Experience - This project was one of the hardest one in this semester. However, i'm happy with the final outcome. It was really time consuming as everything has to fully be done by vectors on Illustrator. I am happy that sir helped all of us in giving feedbacks everyweek on how to improve our work more. Because of this task, I got to explore using more tools i didn't know before as well as I learnt on animating and making a GIF. This final task has allowed me to fully use all the techniques and tools which has been taught to us previously since week 1 of IVN. There were several errors while I was doing my work such as forgetting to go on a new layer and so on. I found animating the hardest as I had to create each frame one by one using many art boards, but I managed to do it in the end.

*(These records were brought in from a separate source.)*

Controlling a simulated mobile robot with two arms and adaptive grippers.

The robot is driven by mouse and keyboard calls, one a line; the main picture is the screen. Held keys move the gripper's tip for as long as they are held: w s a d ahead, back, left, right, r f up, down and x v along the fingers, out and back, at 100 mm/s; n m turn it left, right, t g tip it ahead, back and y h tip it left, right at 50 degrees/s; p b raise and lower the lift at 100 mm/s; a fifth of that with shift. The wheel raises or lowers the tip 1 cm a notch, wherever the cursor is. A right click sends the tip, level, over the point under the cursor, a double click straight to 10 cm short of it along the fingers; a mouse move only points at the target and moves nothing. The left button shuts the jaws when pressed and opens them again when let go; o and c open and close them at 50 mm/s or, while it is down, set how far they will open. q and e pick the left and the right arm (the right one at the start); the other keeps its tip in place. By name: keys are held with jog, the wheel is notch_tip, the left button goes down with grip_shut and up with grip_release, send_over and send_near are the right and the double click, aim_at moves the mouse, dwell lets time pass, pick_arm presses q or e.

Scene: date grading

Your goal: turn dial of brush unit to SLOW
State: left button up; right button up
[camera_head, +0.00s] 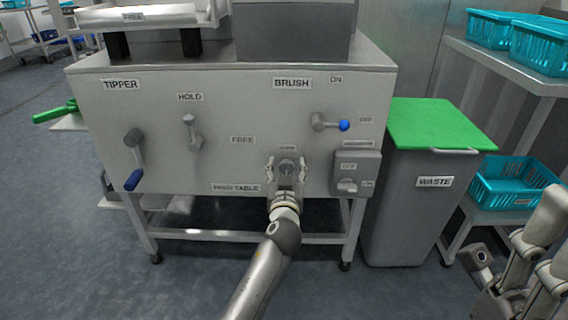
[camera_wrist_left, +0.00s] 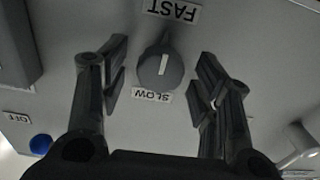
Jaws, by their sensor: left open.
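The brush unit dial (camera_wrist_left: 160,68) is a round dark grey knob on the front panel. It also shows in the head view (camera_head: 287,167). In the wrist view, which is upside down, its white pointer mark points to the FAST label (camera_wrist_left: 171,10). The SLOW label (camera_wrist_left: 151,96) is on the opposite side of the dial. My left gripper (camera_head: 286,165) is open in front of the panel, with one finger on each side of the dial. In the wrist view the fingers (camera_wrist_left: 160,80) appear clear of the knob. Parts of my right arm (camera_head: 540,250) show at the lower right; its jaw state is unclear.
An ON/OFF switch box (camera_head: 357,173) is close right of the dial. A blue-tipped BRUSH lever (camera_head: 330,123) is above it. HOLD (camera_head: 191,131) and TIPPER (camera_head: 134,158) levers are left. A green-lidded WASTE bin (camera_head: 415,200) and teal crates (camera_head: 515,183) stand right.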

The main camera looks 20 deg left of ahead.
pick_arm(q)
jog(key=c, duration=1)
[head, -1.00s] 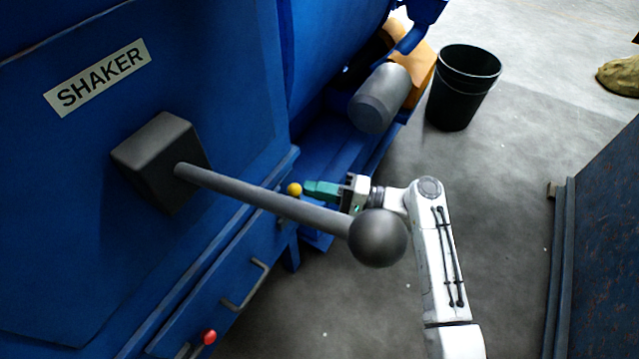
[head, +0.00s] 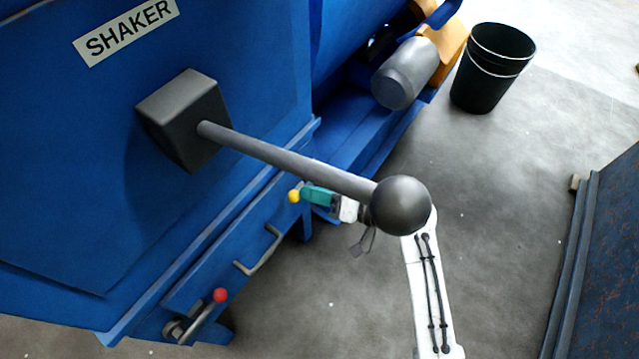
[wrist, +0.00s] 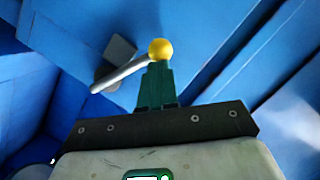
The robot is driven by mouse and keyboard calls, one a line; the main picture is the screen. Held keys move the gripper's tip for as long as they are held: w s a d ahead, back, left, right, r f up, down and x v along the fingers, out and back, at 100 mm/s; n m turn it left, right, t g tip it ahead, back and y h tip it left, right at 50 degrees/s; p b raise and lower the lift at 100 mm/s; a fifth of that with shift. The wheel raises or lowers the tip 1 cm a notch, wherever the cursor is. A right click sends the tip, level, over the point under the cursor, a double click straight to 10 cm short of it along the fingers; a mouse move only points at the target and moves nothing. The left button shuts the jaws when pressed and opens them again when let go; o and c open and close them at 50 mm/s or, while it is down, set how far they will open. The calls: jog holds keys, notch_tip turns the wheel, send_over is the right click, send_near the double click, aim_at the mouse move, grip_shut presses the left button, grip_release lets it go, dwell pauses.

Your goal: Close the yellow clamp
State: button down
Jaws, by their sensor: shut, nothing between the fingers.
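The yellow clamp shows as a yellow ball knob (head: 294,196) at the front of the blue machine, under the long grey shaker lever. In the wrist view the yellow knob (wrist: 160,49) sits on the end of a grey metal rod (wrist: 122,76), which runs down-left from it past a dark mount. My gripper (head: 306,194) has green fingers and is shut with nothing between them. Its tips are right at the knob, on its right side in the head view. In the wrist view the fingertips (wrist: 155,66) overlap the knob's lower edge; I cannot tell whether they touch.
The shaker lever (head: 290,160) with its big ball end (head: 400,205) hangs over my arm. A red-knobbed clamp (head: 220,295) and a drawer handle (head: 262,252) are on the machine front. A black bin (head: 492,68) stands behind.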

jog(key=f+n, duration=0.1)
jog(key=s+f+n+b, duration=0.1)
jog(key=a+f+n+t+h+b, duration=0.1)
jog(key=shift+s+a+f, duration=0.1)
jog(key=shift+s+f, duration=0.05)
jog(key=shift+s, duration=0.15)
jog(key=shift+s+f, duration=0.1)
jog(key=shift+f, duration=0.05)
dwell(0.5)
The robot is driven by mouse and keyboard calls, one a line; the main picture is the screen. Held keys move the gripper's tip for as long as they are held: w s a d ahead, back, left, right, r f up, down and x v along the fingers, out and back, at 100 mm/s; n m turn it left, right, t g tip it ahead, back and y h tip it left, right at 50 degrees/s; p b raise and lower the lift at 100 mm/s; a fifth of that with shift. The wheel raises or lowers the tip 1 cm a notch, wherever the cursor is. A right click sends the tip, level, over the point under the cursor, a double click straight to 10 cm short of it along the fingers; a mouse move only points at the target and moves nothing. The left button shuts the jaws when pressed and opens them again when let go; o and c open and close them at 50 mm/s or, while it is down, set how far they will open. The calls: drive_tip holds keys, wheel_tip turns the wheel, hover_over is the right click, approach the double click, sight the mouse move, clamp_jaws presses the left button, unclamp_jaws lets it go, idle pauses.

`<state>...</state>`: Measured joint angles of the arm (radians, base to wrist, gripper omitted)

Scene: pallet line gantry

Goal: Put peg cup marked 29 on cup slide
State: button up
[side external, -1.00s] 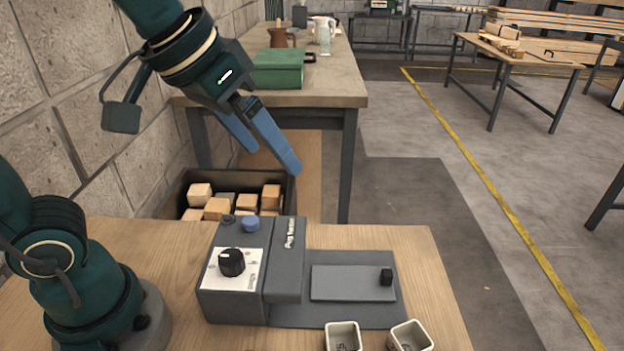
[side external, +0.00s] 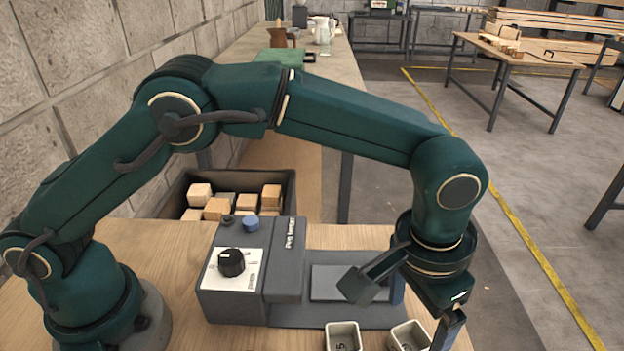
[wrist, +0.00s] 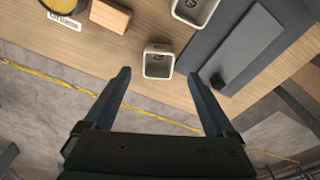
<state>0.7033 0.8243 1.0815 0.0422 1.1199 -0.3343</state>
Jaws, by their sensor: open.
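Two pale square peg cups stand at the front of the table in the side view, a left cup (side external: 343,337) and a right cup (side external: 408,337). Each has a dark mark, too small to read surely. In the wrist view one cup (wrist: 158,62) lies ahead between my fingertips and another (wrist: 192,8) is beyond it. The cup slide (side external: 335,284) is a flat grey plate on the feeder base, partly hidden by my arm.
The grey peg feeder (side external: 235,285), with a black dial, stands left of the slide. A dark bin (side external: 290,190) of wooden blocks is behind it. The wrist view shows a wooden block (wrist: 110,16) and a tin labelled grease (wrist: 62,8). The table edge is close.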

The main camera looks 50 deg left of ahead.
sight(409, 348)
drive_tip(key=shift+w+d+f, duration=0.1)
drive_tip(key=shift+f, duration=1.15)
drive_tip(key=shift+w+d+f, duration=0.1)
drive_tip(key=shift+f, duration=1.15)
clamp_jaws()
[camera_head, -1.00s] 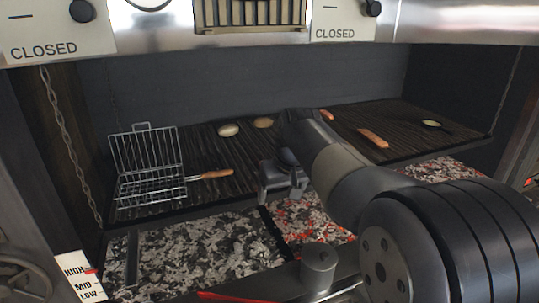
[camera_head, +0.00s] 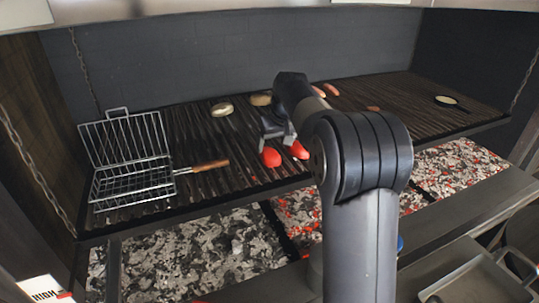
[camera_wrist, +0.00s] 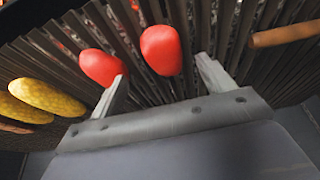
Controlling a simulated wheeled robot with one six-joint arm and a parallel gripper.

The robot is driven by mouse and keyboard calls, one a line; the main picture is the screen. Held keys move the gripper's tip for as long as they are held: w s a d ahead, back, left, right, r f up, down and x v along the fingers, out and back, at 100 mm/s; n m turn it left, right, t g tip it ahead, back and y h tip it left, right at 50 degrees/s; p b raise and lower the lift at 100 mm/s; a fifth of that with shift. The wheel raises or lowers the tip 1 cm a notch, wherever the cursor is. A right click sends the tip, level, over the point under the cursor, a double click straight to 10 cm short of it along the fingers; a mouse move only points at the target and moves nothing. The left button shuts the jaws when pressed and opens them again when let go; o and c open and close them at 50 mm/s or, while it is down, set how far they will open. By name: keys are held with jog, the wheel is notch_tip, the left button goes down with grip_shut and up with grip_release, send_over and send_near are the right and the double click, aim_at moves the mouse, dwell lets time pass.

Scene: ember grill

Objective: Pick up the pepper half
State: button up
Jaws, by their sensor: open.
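Two red pepper halves lie close together on the dark ribbed grate. In the head view the left pepper half (camera_head: 270,157) and the right pepper half (camera_head: 300,150) show just beyond the finger ends of my gripper (camera_head: 278,139). In the wrist view one pepper half (camera_wrist: 161,48) appears between the open fingers of my gripper (camera_wrist: 162,70), a little beyond their tips. The other pepper half (camera_wrist: 101,66) is at the left finger's tip, which overlaps its lower edge. My gripper is open and empty. I cannot tell whether the finger touches that half.
A wire grill basket (camera_head: 130,178) stands open at left, its wooden handle (camera_head: 208,166) pointing toward the peppers. Yellow pieces (camera_wrist: 45,98) lie left in the wrist view. A pale round piece (camera_head: 222,109) lies at the back.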

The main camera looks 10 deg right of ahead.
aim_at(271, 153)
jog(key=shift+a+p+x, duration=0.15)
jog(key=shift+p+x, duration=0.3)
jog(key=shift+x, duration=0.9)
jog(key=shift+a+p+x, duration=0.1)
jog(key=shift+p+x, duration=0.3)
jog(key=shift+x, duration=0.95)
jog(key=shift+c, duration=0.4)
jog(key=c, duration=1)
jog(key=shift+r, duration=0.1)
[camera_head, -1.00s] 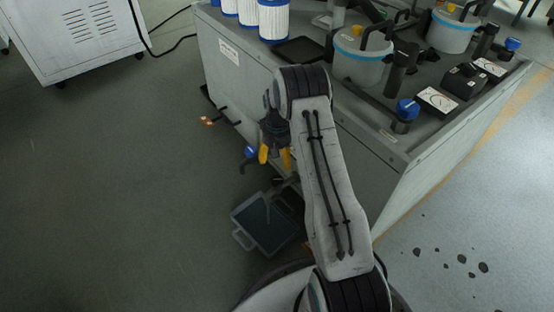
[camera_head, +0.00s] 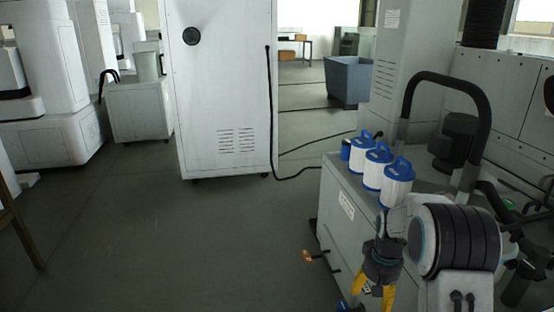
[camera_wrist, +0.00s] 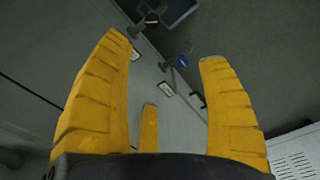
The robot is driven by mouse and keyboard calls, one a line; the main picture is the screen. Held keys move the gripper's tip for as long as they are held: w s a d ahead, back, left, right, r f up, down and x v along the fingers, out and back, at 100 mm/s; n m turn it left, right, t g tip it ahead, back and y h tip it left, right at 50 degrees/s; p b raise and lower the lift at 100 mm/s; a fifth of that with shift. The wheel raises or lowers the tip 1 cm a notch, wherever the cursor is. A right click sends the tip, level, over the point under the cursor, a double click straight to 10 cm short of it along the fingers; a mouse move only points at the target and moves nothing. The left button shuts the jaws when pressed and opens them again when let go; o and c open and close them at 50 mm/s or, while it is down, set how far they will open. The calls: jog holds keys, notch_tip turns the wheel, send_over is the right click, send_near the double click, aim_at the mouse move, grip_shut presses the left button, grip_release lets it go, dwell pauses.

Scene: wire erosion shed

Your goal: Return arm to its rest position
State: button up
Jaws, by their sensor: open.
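My gripper (camera_head: 376,296) points down at the lower right of the head view, in front of the side of a grey cabinet (camera_head: 350,222). Its yellow fingers also show in the wrist view (camera_wrist: 165,70), spread wide apart with nothing between them. My arm is bent, with its joint to the right of the gripper. The fingertips run close to the lower edge of the head view.
White filter cartridges (camera_head: 397,182) with blue caps stand on the cabinet top close to my gripper. A tap with an orange handle (camera_head: 308,256) juts from the cabinet side. A tall white cabinet (camera_head: 222,90) stands further back.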

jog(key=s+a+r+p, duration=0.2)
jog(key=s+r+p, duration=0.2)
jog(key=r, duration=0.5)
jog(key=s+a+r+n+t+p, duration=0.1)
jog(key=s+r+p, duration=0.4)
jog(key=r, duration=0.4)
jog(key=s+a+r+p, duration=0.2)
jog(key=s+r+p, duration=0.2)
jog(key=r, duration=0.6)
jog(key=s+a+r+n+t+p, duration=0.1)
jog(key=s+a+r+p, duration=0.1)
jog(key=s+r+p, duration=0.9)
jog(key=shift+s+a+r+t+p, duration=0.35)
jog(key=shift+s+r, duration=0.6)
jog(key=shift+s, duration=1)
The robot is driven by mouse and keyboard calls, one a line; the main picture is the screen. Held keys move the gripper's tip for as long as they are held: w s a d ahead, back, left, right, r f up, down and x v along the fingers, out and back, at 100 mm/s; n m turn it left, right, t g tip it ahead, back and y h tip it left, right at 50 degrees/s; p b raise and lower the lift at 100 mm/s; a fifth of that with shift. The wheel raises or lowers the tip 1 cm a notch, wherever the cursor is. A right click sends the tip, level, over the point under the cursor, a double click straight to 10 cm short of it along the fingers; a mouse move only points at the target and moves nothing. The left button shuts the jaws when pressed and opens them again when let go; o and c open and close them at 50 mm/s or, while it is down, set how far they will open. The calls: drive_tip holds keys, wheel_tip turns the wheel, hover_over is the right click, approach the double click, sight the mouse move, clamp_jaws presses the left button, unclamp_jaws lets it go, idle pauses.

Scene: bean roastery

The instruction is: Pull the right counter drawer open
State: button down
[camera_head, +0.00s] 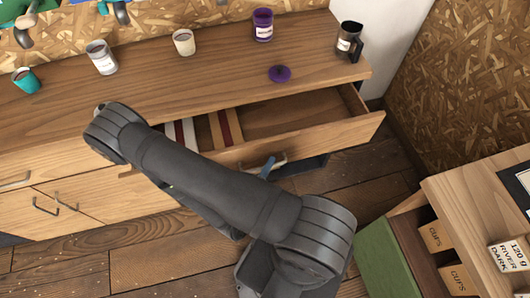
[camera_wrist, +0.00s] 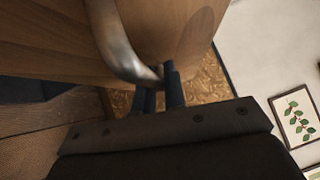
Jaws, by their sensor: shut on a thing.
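The right counter drawer (camera_head: 325,138) stands pulled out from the wooden counter, its inside showing from above. My gripper (camera_head: 268,166) is at the drawer's front, mostly behind my arm, with a bluish finger showing. In the wrist view my gripper (camera_wrist: 160,88) is shut on the curved metal drawer handle (camera_wrist: 115,42), near one end of the bar. The handle also shows a little in the head view (camera_head: 280,162). My arm hides the left part of the drawer front.
On the counter top (camera_head: 215,75) stand a teal cup (camera_head: 27,82), a white labelled jar (camera_head: 101,58), a cream cup (camera_head: 184,42), a purple canister (camera_head: 262,25), a purple lid (camera_head: 279,74) and a dark mug (camera_head: 348,42). A cabinet with boxes (camera_head: 435,236) stands at lower right.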

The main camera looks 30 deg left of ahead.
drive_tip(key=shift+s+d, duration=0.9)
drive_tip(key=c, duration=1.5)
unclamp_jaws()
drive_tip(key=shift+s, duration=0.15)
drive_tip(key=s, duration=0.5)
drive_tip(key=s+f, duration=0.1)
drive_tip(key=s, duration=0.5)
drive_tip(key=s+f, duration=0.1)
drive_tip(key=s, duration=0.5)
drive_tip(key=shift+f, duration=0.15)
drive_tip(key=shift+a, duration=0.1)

Observations and Findings - Composition is really important and that continuity is important as well. I found out that the first important thing about making a comic is that we have to make sure that the viewer can read the page in a way that there is a good flow of scene. Make sure each panel directs the viewer's eye from one to another correctly. At first I made too many panels for a part of the text so I had to cut it down as making too many panels in one page can be hard for readers to go with the flow.